The SEND reform programme signals a decisive shift in how inclusion is defined, delivered and held to account across the education system. With the introduction of a strengthened Universal Offer, National Inclusion Standards, revised SEND Code of Practice and new Specialist Provision Packages, mainstream settings will carry clearer responsibilities and greater scrutiny. Inclusion will no longer sit at the margins of school improvement — it will be central to leadership, governance and inspection.
For senior leaders, the question is not whether change is coming, but how prepared your organisation is to respond. This conference provides a clear, strategic walkthrough of the proposed reforms and their implications for structure, funding, workforce and accountability. It will enable leaders to step back from day-to-day pressures, assess their current model against the direction of travel, and begin shaping a phased, coherent response.

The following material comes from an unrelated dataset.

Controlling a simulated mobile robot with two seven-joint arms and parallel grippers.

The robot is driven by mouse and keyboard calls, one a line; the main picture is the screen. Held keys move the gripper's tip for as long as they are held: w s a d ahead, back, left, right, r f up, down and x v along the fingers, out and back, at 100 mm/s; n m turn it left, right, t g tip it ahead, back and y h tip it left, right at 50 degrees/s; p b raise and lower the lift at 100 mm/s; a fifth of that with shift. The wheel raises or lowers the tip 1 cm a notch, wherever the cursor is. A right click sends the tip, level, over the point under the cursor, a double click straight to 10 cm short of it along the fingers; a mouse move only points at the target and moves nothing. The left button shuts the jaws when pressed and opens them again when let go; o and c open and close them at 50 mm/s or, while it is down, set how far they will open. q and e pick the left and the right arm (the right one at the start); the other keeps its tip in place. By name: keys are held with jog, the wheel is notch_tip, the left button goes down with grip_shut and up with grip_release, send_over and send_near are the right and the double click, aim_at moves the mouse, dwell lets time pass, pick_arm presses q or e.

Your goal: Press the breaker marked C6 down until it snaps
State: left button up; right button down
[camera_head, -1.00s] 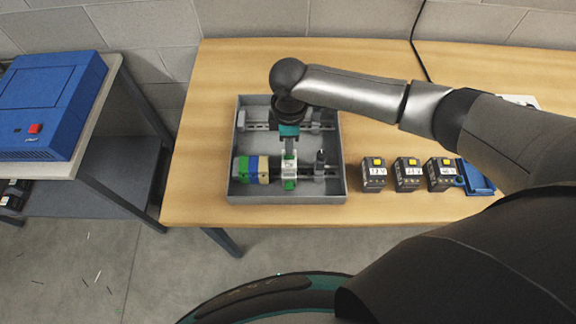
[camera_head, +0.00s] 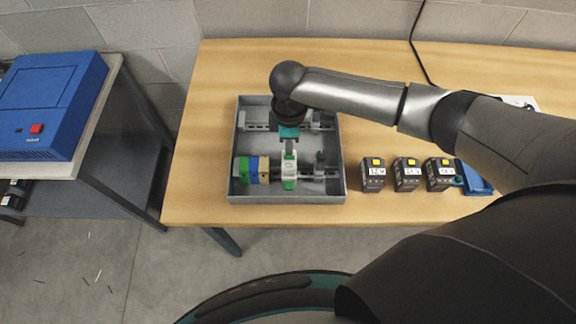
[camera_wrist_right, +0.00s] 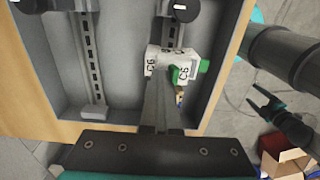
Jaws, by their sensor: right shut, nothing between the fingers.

The focus throughout is leadership: what this means for your school or trust, what must be strengthened now, and how to position inclusion as a driver of standards rather than a competing priority.
Who should attend?
Headteachers, Assistant Heads, Deputy Heads, SENCOs, Assistant SENCOs and other members of the SLT
By attending this conference, you will be able to:
Articulate the strategic case for reform and position your organisation clearly within the national direction of travel.
Evaluate the alignment of your current inclusion model against the proposed SEND framework and identify structural vulnerabilities.
Determine the leadership and governance shifts required to embed inclusion as core business rather than specialist provision.
Define the implications of the new Inclusion Strategy requirement for accountability, funding transparency and inspection readiness.
Anticipate the operational and legal impact of Specialist Provision Packages, Individual Support Plans and the revised Code of Practice.
Establish a phased response plan that balances immediate action with longer-term system redesign (2027–2030).
Lead informed conversations with governors, trustees and stakeholders about risk, readiness and reform.